Why Historical Context Matters
Every event throughout the entire history of the conflict is tangential. They are woven together through a web of bloodshed, sacrifice, and human progress that cannot be discounted. Peace negotiations have been ongoing throughout most of our lifetime, so it is natural to wonder why we have yet to find a solution. Knowing this historical context in full can provide an answer for that reasonable question. Although this situation remains complicated, having the full understanding of these events should aid you in making your own conclusions.
I did not want to taint this piece with any of my internal biases. We all have them. I could have included commentary on each event and detail, but that would have blurred the lines of objectivity. Fortunately, I've been the co-editor-in-chief of this wonderful publication for over a year, so I have a bit of experience with nonpartisanship and providing our readers with a space to form their own opinions.
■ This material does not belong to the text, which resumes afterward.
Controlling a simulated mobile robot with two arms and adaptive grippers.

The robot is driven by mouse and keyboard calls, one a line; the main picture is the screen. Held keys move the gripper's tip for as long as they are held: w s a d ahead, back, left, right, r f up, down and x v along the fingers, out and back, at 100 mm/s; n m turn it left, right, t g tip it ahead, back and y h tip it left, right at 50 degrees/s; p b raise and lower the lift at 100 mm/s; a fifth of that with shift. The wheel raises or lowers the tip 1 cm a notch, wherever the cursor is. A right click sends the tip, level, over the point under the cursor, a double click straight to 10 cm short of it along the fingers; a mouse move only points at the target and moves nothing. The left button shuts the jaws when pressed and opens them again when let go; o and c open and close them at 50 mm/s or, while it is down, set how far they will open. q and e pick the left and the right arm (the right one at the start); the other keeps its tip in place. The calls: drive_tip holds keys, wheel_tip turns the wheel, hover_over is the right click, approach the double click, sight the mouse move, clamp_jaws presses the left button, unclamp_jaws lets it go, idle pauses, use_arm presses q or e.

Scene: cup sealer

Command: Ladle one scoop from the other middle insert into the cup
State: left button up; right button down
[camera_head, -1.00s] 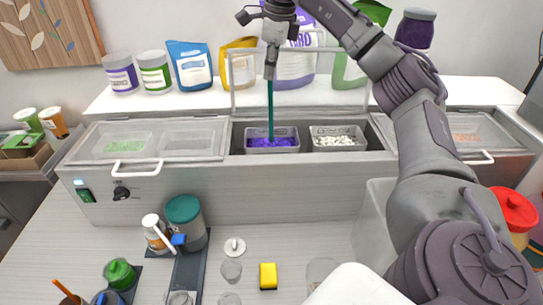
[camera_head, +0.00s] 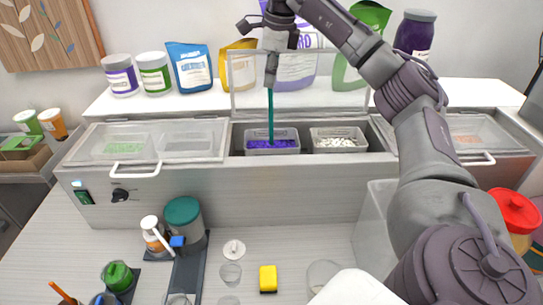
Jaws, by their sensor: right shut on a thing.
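My right gripper (camera_head: 271,72) is shut on the teal handle of a ladle (camera_head: 270,115). The ladle hangs upright with its lower end in the middle insert of purple pieces (camera_head: 289,143); its bowl is hidden in there. The other open middle insert, with white pieces (camera_head: 338,132), is just to the right. Clear cups (camera_head: 230,273) stand on the counter in front, and another clear cup (camera_head: 321,274) stands to the right; which one is the task's cup I cannot tell. My left gripper is not in view.
The middle lid (camera_head: 243,98) of the steel counter unit stands open behind the inserts. Closed clear lids (camera_head: 160,140) cover the left inserts.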

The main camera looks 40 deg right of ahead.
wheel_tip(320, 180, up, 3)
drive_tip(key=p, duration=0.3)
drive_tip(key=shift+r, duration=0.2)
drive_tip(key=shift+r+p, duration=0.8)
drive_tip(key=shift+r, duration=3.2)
So with that, I hope I was able to provide you with additional pieces to understand the complicated puzzle that is the Israeli-Palestinian conflict. This is a situation that requires restraint and nuance. The actions of Israel do not represent the views of all Jewish people, and the actions of Palestine do not represent the views of all Muslim people. There is no place for hate in this debate. There is no black and white, only a hazy grey from the smoke of toppled buildings and lives lost. And it is certainly not going away anytime soon. My Israeli friend lost a friend serving in the IDF in May. My Jordanian friend told me his family had to leave the West Bank many years ago. There is no right and wrong in this conflict, just real people dealing with the consequences. The narrative needs to reflect that.